Projektwerkstätten

Technische Universität Berlin

Creative Biogas Lab; © Catherina Clausnitzer

Ort: Berlin
Seit: 1985
Bis:
Aktiv in: Lehre; Forschung
Kategorie: Forschungsgruppen und -projekte, Studentische Initiativen, Lehrveranstaltung
Website

Das übergeordnete Ziel eurer Arbeit:

Studierende nehmen die Lehre selbst in die Hand und gestalten in den selbstorganisierten «Projektwerkstätten für sozial und ökologisch nützliches Denken und Handeln» ihr Studium eigenverantwortlich.

 

Beschreibt in bis zu 100 Worten, wer ihr seid und was ihr macht:

In den Projektwerkstätten nehmen Studierende seit 1985 ihr Lernen selbst in die Hand: Sie initiieren ihre eigenen Lehrveranstaltungen und führen diese zusammen mit anderen in Eigenregie durch.
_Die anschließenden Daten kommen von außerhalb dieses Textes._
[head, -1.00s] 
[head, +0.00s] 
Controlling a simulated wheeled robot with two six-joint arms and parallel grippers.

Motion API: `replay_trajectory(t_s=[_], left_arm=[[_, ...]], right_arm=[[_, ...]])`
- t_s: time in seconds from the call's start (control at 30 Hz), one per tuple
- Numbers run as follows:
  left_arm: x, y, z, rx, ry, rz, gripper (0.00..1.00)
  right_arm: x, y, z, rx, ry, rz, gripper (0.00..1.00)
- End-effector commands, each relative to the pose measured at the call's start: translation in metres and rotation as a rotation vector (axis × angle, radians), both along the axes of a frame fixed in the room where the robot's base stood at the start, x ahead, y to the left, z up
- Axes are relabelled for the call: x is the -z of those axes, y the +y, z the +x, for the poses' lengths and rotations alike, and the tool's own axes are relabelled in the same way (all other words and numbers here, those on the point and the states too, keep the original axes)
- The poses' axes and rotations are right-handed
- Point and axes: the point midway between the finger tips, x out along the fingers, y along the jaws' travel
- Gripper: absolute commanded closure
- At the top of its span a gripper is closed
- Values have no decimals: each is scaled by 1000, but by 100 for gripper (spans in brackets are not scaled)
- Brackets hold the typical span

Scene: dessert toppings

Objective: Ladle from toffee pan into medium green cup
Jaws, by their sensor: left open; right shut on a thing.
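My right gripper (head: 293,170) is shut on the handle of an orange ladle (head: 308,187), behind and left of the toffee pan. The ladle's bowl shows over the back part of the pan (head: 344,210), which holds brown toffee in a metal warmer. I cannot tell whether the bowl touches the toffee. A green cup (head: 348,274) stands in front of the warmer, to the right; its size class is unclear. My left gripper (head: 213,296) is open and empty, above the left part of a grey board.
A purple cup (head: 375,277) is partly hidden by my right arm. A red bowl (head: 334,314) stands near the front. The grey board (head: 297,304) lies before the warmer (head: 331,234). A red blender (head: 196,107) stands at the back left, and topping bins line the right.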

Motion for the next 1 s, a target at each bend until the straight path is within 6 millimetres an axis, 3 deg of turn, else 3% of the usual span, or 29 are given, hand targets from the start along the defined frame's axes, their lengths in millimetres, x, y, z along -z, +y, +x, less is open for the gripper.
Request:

Mitmachen können Studierende aller Hochschulen, Semester und Studiengänge. Die studentischen Tutor*innen werden bei Antragstellung und Durchführung inhaltlich von einem Fachgebiet der TU unterstützt und vom Wissenschaftsladen kubus überfachlich betreut. Thematisch sollen die Projektwerkstätten Themen abdecken, die im Regellehrangebot nicht ausreichend behandelt werden. Sie sollen nachhaltig und interdisziplinär ausgerichtet sein; ein alternativer methodisch-didaktischer Ansatz ist ausdrücklich erwünscht. Auf Partizipationsmöglichkeiten für die Teilnehmenden, die in der Projektwerkstatt reguläre Studienleistungen erbringen können, wird besonderer Wert gelegt.

 

3 thematische Schwerpunkte eurer Arbeit:

Studentisch organisierte Lehre

Theoretische und praktische Projektarbeit zu selbstgewählten Themen aus dem Bereich Nachhaltigkeit

Inter- und transdiziplinäre Gruppenarbeit

 

Beschreibt eure Aktivitäten in zehn Stichworten:

studentisch organisierte Lehre; kritisch-emanzipatorische Bildung; Selbstorganisation; Partizipation; Nachhaltigkeit; Projektarbeit; interdisziplinäre Gruppenarbeit; Transdisziplinarität; Praxislernen; Transformation der Hochschule

Wo würdet ihr eure Praxis verorten zwischen…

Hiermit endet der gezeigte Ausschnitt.